Future articles will of course document my progress.


Notes

  1. A lot of the Junocam-specific information in this article came from the excellent technical paper provided on the Junocampage of the MissionJuno site. Other fantastic sources included the Junocam page of the MissionJuno Media Gallery, and the article ‘A new Earthrise over the Moon from Lunar Reconnaissance Orbiter’s pushframe camera’ written by the awesome Emily Lakdawalla over at The Planetary Society.
  2. Although not covered here, Junocam actually has 4 filters attached directly to it’s sensor. Whilst 3 of the filters are for red, green and blue filtered visible light (as manipulated throughout the article), the forth filter is present specifically to measure methane, in order to more clearly image the clouds in the Jovian atmosphere.
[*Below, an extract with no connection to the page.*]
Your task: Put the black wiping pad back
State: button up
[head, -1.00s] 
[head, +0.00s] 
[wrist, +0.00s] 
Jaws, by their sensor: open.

More details are available in the fantastic technical paper mentioned above.
  3. My hope with this article is that the VFX techniques used are described in a suitable amount of detail to make the workflow understandable, however obviously these descriptions really only scratch the surface. If you’re interested in learning more about VFX in general, there are few better ways to start getting acquainted than by heading over to FXGuide’s Podcasts, selecting ‘fxguidetv’ from the horizontal menu, scrolling through the videos until you see an episode on a film you really liked, and clicking play.
  4. For a excellent example of compositing work in a VFX-oriented short-film, I absolutely recommend watching Arev Manoukian’s stunning Nuit Blanche and it’s accompanying Making Of video over on Vimeo.
  5. Thanks to Michael Caplinger over on the UnmannedSpaceflight forums for clarification that the calibration marks were in fact imperfections on the Junocam filters.